As readers and writers, we look for versions of ourselves in literature. In electing to use the cento, Nichols makes for us a connection between the borrowing of lines and the borrowing that occurs as we construct our identities as readers and writers. What do we find that resonates with our own emotional landscape? Who do we admire for their values? Their observations? Their facility with language? Every serious reader finds herself through exploring what has come before and selecting the pieces that fit. Through cento, Nichols shares her profound admiration for the work of these poetry icons. By lifting and repurposing their words she demonstrates the ways in which their language and teachings have shaped her worldview.

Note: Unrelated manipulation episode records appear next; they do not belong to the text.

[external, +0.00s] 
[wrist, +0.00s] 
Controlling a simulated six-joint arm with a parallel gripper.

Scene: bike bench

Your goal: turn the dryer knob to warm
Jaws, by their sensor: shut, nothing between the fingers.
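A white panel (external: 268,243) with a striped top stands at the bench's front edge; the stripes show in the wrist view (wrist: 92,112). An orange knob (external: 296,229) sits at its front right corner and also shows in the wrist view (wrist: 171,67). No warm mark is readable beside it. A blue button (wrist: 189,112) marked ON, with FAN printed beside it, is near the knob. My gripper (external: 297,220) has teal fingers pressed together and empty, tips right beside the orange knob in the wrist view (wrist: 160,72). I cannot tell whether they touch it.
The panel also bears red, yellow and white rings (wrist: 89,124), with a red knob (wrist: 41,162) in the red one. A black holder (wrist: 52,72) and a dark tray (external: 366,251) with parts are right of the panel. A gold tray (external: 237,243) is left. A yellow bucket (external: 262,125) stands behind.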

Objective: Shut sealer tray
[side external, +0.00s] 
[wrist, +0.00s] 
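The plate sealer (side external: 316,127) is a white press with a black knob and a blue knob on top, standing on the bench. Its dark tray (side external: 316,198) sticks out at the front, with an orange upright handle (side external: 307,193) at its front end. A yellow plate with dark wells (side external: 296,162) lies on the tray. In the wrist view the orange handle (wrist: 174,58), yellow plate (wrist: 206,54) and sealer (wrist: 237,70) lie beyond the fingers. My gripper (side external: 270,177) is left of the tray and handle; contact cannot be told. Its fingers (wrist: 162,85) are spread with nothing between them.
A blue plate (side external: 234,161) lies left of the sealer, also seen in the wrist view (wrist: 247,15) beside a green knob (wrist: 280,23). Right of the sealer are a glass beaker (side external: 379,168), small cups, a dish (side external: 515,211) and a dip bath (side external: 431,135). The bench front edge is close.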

At the same time, Nichols is successful in creating work that departs from her sources. Cento is tolerant of extended borrowing, and there are phrases in Nichols’s poems long and distinct enough to be traced back to Plath, yet these sparse, vertical poems bear no visual or sonic relation to Plath’s more narrative style. Even if specific lines were not obvious, these poems resonate with Plath thematically. The connection to Wright is less distinct; it takes a side-by-side analysis of source pieces to determine what has been borrowed from Wright’s work, causing the meticulous reader to reflect on the ownership of words and the requirements of attribution. While this is a delicate line to walk, it represents one of the best qualities of well-managed found poetry, and emphasizes the success of this chapbook: to honor the source while creating something new in its image.